#### WHAT IS BEING ASKED
Reproduce only the lines of the material below that start at the line containing "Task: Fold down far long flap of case" and stop at the line containing "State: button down". Keep both end lines.

#### PROVIDED MATERIAL
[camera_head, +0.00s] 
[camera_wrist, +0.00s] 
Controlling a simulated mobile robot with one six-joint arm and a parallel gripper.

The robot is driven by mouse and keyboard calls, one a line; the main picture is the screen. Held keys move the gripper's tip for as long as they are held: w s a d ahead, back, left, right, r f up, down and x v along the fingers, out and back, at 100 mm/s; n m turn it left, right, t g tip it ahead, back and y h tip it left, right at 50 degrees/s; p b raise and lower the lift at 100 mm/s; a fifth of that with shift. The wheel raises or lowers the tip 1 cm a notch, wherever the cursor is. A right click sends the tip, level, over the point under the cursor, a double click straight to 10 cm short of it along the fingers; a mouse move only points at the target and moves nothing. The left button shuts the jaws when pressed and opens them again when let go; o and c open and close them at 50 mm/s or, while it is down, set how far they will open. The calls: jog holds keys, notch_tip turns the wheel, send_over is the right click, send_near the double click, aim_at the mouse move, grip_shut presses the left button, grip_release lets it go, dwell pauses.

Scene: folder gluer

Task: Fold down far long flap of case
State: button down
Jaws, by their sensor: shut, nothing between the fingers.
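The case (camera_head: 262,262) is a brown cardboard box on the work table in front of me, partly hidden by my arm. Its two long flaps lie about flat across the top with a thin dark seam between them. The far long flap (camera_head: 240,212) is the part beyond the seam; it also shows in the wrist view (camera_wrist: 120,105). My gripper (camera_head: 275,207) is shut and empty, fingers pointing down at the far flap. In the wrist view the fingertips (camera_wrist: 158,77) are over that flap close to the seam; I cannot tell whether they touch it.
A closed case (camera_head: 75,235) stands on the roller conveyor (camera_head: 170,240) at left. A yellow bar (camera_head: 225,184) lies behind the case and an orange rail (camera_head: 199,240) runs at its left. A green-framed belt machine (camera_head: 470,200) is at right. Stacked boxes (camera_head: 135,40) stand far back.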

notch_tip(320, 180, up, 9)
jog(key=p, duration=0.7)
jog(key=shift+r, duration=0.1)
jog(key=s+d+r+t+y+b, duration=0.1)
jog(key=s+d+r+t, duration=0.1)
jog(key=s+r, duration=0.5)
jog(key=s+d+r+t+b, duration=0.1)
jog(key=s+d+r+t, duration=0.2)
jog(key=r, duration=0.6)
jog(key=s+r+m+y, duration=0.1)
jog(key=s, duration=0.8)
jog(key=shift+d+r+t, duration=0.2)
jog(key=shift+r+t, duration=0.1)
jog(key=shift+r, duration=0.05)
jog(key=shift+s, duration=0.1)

#### SOLVED PROBLEM
Task: Fold down far long flap of case
State: button down

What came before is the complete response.